И все-таки брожение среди сикхов началось задолго до взлета БДП, а их партия «Акали Дал» – хотя и не та ее фракция, к которой принадлежал Манн, – однажды на выборах даже составила с ней коалицию. Исходя из этого, можно сказать, что «индуизация» индийской политики была далеко не единственной причиной сикхских восстаний 1980‐х – начала 1990‐х годов. По словам Манна, цель движения – не только оспаривать власть индуистов, но и «защищать сикхскую общину» от секулярного окружения. Кроме того, оно стремилось поддерживать сикхов в утверждении того, что они полагали своими законными правами и нуждами. Являясь, по выражению Манна, «национальным этническим меньшинством», сикхи должны были уметь за себя постоять.

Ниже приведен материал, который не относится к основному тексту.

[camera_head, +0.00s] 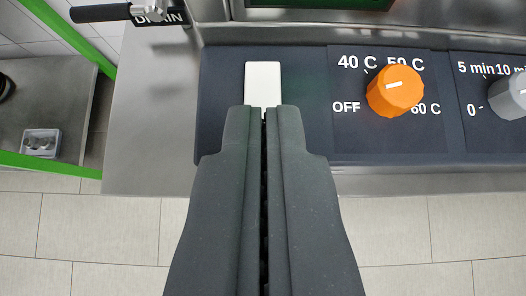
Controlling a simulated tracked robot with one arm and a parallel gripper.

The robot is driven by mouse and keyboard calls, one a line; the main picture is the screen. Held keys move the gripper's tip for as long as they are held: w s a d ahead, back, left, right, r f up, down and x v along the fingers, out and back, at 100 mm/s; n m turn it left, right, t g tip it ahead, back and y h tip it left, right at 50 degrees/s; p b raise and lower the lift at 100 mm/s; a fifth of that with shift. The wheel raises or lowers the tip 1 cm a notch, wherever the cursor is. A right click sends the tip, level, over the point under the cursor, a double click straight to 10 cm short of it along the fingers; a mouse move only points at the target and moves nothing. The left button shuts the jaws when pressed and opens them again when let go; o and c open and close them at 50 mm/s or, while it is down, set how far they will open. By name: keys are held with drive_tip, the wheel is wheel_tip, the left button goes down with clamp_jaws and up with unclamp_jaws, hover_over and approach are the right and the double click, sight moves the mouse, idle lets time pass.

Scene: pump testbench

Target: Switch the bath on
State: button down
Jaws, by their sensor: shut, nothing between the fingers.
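A white rectangular switch (263,84) sits on the dark control panel (222,90) of the bath. My gripper (264,110) is shut and empty, with its fingertips right at the near end of the switch in the picture. The fingertips cover the switch's lower part, and I cannot tell whether they touch it. An orange knob (394,92) is to the right, with OFF, 40 C, 50 C and 60 C marked around it. The switch's on or off position does not show clearly.
A grey timer knob (509,96) is at the right edge. A black drain handle (100,12) with a DRAIN label is at the top left. A clear small box (41,142) lies on a grey surface at the left. Floor tiles show below the bath's metal edge.

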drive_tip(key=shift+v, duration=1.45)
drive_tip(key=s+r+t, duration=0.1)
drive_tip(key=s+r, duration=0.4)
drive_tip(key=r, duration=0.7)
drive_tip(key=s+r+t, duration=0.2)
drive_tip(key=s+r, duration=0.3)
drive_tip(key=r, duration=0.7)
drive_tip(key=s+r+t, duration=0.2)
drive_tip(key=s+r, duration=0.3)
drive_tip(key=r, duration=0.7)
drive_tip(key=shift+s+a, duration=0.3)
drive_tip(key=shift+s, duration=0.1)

Однако единой точки зрения внутри сикхского движения никогда не было, и один из наиболее фанатичных его поборников – и настоящий кумир Манна – рассматривал эту борьбу почти что исключительно в религиозных понятиях. Звали его Сант Джарнаил Сингх Бхиндранвале, и этот сельский проповедник из центральной части Пенджаба был голосом воинствующего сикхизма с самого его зарождения в 1978 году и до самого заката в ходе трагических событий 1984-го, которое совпало с его собственным мученичеством. Бхиндранвале был деревенским учителем-самоучкой, призывал к покаянию и активной защите веры. Из-за его выдающейся способности излагать величайшие идеи простыми словами и ясными образами Манн полагал его одной из самых масштабных личностей в истории сикхизма: якобы он «сумел заявить о господстве индусских властей, о напрасных мучениях сикхов – и притом в перспективе их истории и традиции».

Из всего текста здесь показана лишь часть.